Rolle lamented that her children watched her deal with the situation and it was something that she regretted.

“I had to find a way out,” she said. “It pained me to know that my children knew what was going on and they may have seen me as a weak individual not being able to deal with it.”

Bishop Walter Hanchell of Great Commission Ministries, who offers family counselling said he had witnessed those who are participating in infidelity become less discreet with their actions.

“Back in the day, these things were done in secret, but today they are so bold,” he said.

“The sweetheart wants to have a public family and some of the women even are comfortable in approaching married men and it is wrong.”
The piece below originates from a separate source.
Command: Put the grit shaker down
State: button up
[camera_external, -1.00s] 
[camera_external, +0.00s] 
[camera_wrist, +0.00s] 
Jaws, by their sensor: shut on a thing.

Hanchell argued that sweet-hearting has led to a bigger issue of children born out of wedlock, which has had its own repercussions and contributed to many social ills.

Others we spoke to on the issue noted that the so-called “Bahamian pastime” has also destroyed families.

According to data obtained from the Bahamas Department of Statistics released last year, the lowest divorce rate in The Bahamas from 1975 to 2005 was in the year 1975.  It was 0.5 per 1000 population.

The divorce rate then jumped in 30 years to 2.1 in 2005.  There were only 99 divorces in 1975 as compared to 689 in 2005, thirty years later. It should be noted that the total number of marriages up until 1998 included residential and tourist marriages. It was not until 1998 when the department separated the figures. The marriage rate was at its lowest in 2005.

By law one can petition for a divorce on the grounds of adultery, cruelty, desertion for two years, separation for five years, homosexuality or bestiality.

For Rolle, the choice to divorce her husband was one of the best decisions she made.

“For those who can forgive and forget and deal with it and work things out… that’s great,” she said. “For me, it was just not something I could not live with.”

Rolle said she had to move on with a broken home and a broken heart.